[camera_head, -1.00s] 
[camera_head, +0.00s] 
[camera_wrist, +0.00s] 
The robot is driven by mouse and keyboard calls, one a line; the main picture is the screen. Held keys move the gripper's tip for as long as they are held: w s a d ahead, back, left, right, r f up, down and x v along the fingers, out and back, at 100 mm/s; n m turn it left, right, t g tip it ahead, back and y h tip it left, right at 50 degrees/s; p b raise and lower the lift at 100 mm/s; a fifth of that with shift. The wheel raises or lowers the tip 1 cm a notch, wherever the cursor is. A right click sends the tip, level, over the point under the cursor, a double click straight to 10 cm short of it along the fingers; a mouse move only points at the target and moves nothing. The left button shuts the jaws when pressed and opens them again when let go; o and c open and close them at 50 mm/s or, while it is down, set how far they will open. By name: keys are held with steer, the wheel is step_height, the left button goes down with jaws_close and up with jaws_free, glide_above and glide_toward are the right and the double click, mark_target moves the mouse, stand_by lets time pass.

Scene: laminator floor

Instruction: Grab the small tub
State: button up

**WORK TO BE COMPLETED**
Copy out all lines from the material above that contain the string "button".

**THE COMPLETED TASK**
The robot is driven by mouse and keyboard calls, one a line; the main picture is the screen. Held keys move the gripper's tip for as long as they are held: w s a d ahead, back, left, right, r f up, down and x v along the fingers, out and back, at 100 mm/s; n m turn it left, right, t g tip it ahead, back and y h tip it left, right at 50 degrees/s; p b raise and lower the lift at 100 mm/s; a fifth of that with shift. The wheel raises or lowers the tip 1 cm a notch, wherever the cursor is. A right click sends the tip, level, over the point under the cursor, a double click straight to 10 cm short of it along the fingers; a mouse move only points at the target and moves nothing. The left button shuts the jaws when pressed and opens them again when let go; o and c open and close them at 50 mm/s or, while it is down, set how far they will open. By name: keys are held with steer, the wheel is step_height, the left button goes down with jaws_close and up with jaws_free, glide_above and glide_toward are the right and the double click, mark_target moves the mouse, stand_by lets time pass.
State: button up

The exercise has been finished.